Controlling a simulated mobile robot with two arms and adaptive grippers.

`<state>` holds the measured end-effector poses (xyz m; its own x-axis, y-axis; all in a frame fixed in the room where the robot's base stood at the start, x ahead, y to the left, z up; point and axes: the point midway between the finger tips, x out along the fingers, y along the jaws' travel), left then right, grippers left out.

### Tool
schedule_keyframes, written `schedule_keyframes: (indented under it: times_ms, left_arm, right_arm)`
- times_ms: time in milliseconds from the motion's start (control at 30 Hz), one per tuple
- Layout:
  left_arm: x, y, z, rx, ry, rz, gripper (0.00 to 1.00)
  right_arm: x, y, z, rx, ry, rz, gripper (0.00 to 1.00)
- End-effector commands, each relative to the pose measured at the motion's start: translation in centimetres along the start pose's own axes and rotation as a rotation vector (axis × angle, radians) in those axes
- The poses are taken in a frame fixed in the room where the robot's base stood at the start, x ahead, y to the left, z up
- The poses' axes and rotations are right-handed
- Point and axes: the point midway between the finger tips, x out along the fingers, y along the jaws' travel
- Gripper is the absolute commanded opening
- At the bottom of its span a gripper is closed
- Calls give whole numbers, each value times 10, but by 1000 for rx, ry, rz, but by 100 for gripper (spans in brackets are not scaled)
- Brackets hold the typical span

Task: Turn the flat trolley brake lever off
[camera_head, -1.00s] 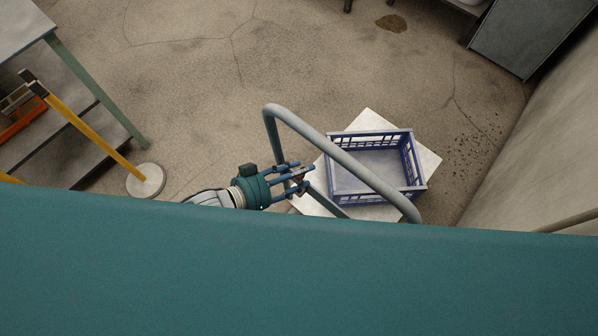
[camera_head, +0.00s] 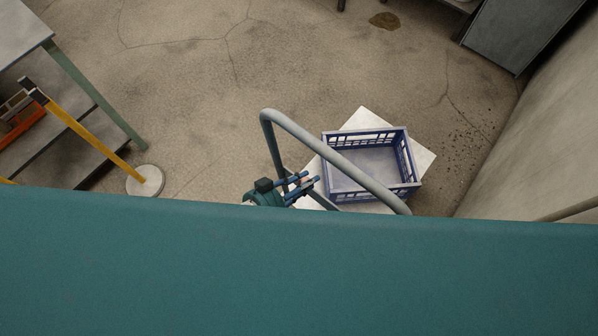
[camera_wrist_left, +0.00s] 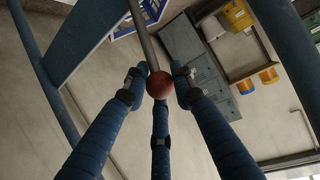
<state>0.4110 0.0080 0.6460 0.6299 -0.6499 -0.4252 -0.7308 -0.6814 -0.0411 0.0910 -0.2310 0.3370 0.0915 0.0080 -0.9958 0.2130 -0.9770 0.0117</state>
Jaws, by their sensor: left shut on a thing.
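The flat trolley (camera_head: 417,158) has a pale deck and a bent grey tube handle (camera_head: 335,157). The brake lever shows in the left wrist view as a grey rod (camera_wrist_left: 143,38) ending in a red ball knob (camera_wrist_left: 159,85). My left gripper (camera_head: 309,182) is beside the handle, near the trolley's left edge. In the left wrist view its blue fingers (camera_wrist_left: 158,92) are closed around the red knob. In the head view the knob is mostly hidden by the fingers, and my left forearm is out of sight. My right gripper is not in view.
A blue crate (camera_head: 410,187) stands on the trolley deck. A yellow post with a round base (camera_head: 146,181) and a shelved table (camera_head: 72,75) are at the left. A wall (camera_head: 545,130) and a grey cabinet (camera_head: 520,35) are at the right. Floor behind the trolley is clear.

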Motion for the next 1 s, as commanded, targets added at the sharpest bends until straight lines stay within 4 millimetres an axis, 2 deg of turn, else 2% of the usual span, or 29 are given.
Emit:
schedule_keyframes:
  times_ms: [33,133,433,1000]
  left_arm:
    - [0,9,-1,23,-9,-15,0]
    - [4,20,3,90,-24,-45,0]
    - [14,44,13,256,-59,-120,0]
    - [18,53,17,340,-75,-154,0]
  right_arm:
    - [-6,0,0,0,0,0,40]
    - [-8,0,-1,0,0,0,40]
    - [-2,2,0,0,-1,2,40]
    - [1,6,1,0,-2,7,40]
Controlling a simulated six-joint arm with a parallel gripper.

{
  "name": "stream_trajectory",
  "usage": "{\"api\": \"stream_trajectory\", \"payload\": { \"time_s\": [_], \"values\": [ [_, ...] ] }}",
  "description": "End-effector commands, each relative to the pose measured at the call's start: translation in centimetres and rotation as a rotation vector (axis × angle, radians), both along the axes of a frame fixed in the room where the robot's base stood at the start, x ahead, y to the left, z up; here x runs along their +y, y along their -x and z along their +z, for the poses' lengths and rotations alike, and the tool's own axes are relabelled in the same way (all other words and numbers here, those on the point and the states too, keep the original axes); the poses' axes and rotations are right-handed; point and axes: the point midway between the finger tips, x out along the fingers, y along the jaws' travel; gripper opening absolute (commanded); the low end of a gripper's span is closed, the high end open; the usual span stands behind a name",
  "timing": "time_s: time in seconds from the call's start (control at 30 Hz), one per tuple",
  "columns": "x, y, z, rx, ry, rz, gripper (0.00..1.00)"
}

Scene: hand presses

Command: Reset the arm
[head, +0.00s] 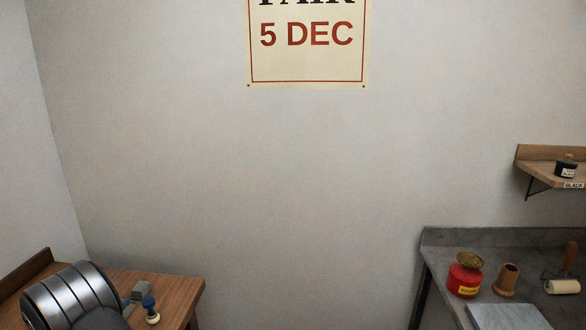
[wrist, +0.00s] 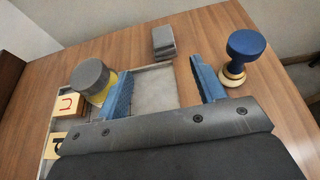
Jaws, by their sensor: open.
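My gripper (wrist: 163,88) shows in the wrist view with its two blue fingers spread wide and nothing between them. It is over a shallow grey tray (wrist: 155,88) on the wooden table (wrist: 225,120). A yellow pot with a grey lid (wrist: 92,78) stands just left of the left finger; I cannot tell if they touch. A blue-knobbed stamp (wrist: 246,50) stands on the table right of the right finger. In the head view the table (head: 165,283) is at the lower left, and the gripper's fingers cannot be made out clearly.
Letter blocks (wrist: 66,104) lie at the tray's left side. A grey block (wrist: 163,42) sits beyond the tray. At the right of the head view, a grey bench (head: 440,262) holds a red can (head: 465,276), a wooden cup (head: 506,279), a roller (head: 562,286) and a pale slab (head: 508,317).

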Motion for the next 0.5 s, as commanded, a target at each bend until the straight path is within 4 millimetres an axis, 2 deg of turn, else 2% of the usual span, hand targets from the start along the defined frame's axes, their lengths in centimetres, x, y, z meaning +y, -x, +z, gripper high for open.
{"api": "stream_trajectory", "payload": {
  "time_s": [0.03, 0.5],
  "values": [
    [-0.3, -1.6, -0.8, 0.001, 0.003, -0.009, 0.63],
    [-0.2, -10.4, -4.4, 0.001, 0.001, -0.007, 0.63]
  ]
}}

What is being asked
Collect every line above that contains the word "Controlling".

Exercise response
Controlling a simulated mobile robot with two arms and adaptive grippers.
Controlling a simulated six-joint arm with a parallel gripper.

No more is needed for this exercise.